Which Faroese song? J.S. points to this Danish collection of tunes, published in 1908. Songs 54a-d on pages 124-125 are all variants of the Faroese "The Battle of Roncevaux," and their refrain is exactly the one used in the popular Norwegian version of the song. And here's a YouTube of the Faroese dancing that dance.
It's... doesn't sound quite the same, except the cadence on the refrain, but when I look at the transcribed sheet music, I definitely see the very strong similarities.
Trying to find that 1840s tune, I turned up some field notes preserved in... a national library? I don't see this ballad on those leaves, but the library assigns it the title "Ludvig Mathias Lindeman: [Folkemelodier II]. 'Melodier fra Thelemarkeni." Seeberg and Crøger are recognized as 'Creators' but Lindeman is the 'collector.'
Lindeman! We've seen him around here before. "Melodies from Telemark." Another page of music, with the Ramund that confounded me before. Searching for Lindeman's book brings me back to the same collection I examined before, and could not find any Roland in. Either the referenced website is in error, and there is no tune for Roland in Lindeman's collection, or I'm just not recognizing it. (Or there's another collection, possibly entitled "Melodies from Telemark," that's not available digitally.)
Anyway! I think that runs the song's provenance pretty much into the ground. So what do I do with it?
I'd be lying if I tried to pass it off as "Anglo-Saxon." It's Continental, in subject matter and in poetic form.
The tune is as neo-medieval as anything I'd come up with myself. It's got a narrow melodic range (a fifth) in D-Dorian, and has a simple contour with lots of flat spots. Guido d'Arezzo would approve of the construction, I think. And the tune is catchy. The subject matter is period.

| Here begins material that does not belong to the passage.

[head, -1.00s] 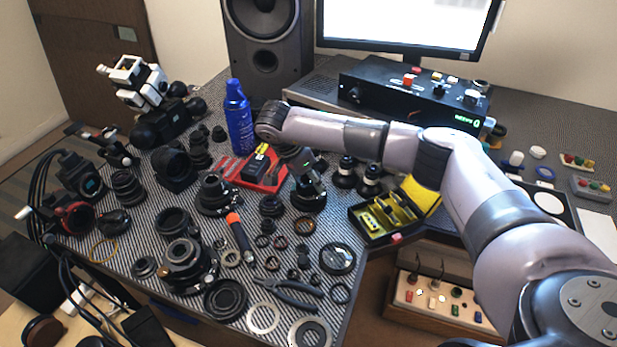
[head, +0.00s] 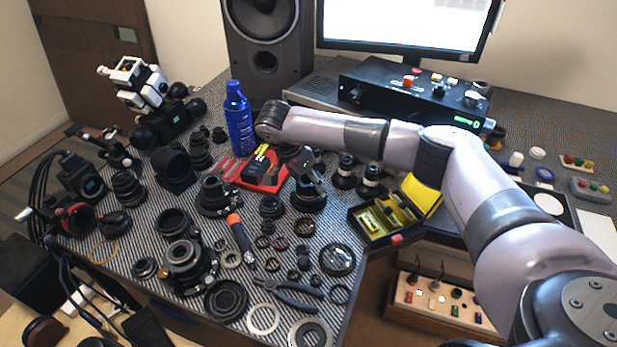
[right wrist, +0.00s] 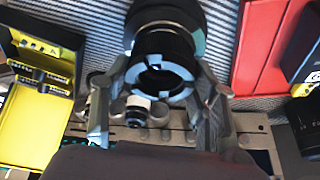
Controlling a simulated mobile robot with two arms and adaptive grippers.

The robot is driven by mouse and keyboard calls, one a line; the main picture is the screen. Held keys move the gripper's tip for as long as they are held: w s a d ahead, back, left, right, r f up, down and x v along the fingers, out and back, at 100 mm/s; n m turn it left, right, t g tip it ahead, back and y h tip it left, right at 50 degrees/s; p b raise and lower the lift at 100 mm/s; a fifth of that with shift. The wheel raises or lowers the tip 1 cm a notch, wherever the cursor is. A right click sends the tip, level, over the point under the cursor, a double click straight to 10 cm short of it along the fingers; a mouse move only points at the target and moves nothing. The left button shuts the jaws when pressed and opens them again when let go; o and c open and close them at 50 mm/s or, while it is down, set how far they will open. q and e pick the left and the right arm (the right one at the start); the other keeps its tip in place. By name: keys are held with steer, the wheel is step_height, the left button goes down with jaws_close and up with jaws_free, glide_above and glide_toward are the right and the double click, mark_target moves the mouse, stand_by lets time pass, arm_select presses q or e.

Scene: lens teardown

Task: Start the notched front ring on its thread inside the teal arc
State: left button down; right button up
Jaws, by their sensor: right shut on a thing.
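The notched front ring (right wrist: 165,88) is a pale, blue-grey ring with dark notches. In the right wrist view it sits between the two fingers of my right gripper (right wrist: 163,80), which is shut on it. My right gripper (head: 312,178) shows in the head view over a dark lens barrel (head: 309,198) standing on the mat. In the wrist view the dark round barrel (right wrist: 172,12) lies just beyond the ring. My left gripper is not in view.
A red tray (head: 236,170) with a black-and-yellow box is left of the right gripper. An open case with yellow lining (head: 372,232) is to its right. Loose rings, pliers (head: 288,293) and a screwdriver (head: 241,236) crowd the mat in front. A blue can (head: 238,120) stands behind.

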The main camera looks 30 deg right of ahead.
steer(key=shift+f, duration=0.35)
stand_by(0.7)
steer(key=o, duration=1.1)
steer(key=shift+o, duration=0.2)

I think it'll make a good performance, albeit an "SCA appropriate" rather than a period one. But despite its range fitting exactly onto my lyre, I think it should be done a capella or else with harp. I'll think that over, because of how tempting it is to do epic material with an instrument that probably accompanied epics, but the rhyming form is just plain later than the instrument.